The cross, then, was the first glimpse of Lourdes' presence; and ten minutes later we were in the town itself.
Lourdes is not beautiful, though it must once have been. It was once a little Franco-Spanish town, set in the lap of the hills, with a swift, broad, shallow stream, the Gave, flowing beneath it. It is now cosmopolitan, and therefore undistinguished. As we passed slowly through the crowded streets—for the National Pilgrimage was but now arriving—we saw endless rows of shops and booths sheltering beneath tall white blank houses, as correct and as expressionless as a brainless, well-bred man. Here and there we passed a great hotel. The crowd about our wheels was almost as cosmopolitan as a Roman crowd. It was largely French, as that is largely Italian; but the Spaniards were there, vivid-faced men and women, severe Britons, solemn Teutons; and, I have no doubt, Italians, Belgians, Flemish and Austrians as well. At least I heard during my three days' stay all the languages that I could recognize, and many that I could not. There were many motor-cars there besides our own, carriages, carts, bell-clanging trams, and the litters of the sick. Presently we dismounted in a side street, and set out to walk to the Grotto, through the hot evening sunshine.

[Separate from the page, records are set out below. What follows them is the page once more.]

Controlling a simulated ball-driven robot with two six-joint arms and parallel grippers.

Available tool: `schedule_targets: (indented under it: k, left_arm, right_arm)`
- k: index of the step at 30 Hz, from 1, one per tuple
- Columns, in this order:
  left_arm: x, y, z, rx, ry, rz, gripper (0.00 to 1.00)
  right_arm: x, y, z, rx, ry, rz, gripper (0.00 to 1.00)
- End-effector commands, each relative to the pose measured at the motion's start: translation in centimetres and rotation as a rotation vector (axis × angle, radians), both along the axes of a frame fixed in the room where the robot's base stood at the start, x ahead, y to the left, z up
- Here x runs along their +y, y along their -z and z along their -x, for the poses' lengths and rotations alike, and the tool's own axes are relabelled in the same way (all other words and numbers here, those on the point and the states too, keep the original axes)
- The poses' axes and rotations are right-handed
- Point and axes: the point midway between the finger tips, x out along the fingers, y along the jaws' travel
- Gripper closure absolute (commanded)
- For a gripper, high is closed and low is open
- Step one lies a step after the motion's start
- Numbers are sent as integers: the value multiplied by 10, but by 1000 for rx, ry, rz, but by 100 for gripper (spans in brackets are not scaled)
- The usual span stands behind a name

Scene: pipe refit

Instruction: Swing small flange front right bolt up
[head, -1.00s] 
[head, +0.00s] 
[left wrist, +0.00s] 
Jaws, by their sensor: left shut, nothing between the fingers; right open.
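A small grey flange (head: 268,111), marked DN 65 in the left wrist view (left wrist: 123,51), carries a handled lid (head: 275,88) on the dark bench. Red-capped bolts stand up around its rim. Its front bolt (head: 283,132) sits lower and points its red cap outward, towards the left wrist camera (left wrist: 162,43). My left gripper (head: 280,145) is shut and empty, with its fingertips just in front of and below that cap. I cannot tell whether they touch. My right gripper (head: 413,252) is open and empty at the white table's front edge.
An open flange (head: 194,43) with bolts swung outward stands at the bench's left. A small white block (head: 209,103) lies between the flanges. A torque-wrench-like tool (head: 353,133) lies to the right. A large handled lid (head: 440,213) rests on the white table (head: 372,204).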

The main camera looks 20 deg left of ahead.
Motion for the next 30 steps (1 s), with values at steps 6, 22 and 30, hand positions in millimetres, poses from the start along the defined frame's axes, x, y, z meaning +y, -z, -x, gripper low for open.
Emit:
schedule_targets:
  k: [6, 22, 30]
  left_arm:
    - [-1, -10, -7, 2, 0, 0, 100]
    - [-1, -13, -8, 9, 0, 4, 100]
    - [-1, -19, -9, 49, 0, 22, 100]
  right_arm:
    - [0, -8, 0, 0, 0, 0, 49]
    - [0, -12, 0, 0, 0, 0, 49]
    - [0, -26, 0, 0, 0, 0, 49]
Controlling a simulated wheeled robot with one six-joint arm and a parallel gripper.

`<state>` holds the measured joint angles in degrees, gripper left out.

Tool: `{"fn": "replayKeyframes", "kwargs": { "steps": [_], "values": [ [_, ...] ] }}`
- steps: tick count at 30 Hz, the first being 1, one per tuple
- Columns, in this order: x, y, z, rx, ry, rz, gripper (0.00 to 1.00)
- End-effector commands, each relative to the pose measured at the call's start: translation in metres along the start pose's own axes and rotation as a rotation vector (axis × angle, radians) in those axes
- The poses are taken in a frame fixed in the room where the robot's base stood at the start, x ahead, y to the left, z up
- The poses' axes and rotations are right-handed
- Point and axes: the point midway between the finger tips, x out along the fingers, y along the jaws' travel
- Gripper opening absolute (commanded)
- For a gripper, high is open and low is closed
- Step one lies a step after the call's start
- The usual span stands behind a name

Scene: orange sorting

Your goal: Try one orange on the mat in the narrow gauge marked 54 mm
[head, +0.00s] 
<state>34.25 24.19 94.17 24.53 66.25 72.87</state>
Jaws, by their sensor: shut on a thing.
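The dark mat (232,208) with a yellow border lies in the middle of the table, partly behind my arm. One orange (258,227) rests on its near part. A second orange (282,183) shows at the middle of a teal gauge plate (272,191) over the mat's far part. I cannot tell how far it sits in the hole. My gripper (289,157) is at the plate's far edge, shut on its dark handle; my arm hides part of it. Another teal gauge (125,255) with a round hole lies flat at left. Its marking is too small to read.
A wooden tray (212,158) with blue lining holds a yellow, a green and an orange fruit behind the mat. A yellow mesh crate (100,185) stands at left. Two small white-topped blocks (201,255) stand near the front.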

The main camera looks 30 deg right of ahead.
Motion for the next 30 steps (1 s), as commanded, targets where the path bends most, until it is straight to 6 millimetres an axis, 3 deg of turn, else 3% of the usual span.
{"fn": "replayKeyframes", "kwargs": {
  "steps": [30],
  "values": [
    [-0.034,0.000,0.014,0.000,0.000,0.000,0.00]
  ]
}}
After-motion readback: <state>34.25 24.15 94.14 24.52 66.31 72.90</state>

The first sign of sanctity that we saw, as we came out at the end of a street, was the mass of churches built on the rising ground above the river. Imagine first a great oval of open ground, perhaps two hundred by three hundred yards in area, crowded now with groups as busy as ants, partly embraced by two long white curving arms of masonry rising steadily to their junction; at the point on this side where the ends should meet if they were prolonged, stands a white stone image of Our Lady upon a pedestal, crowned, and half surrounded from beneath by some kind of metallic garland arching upward....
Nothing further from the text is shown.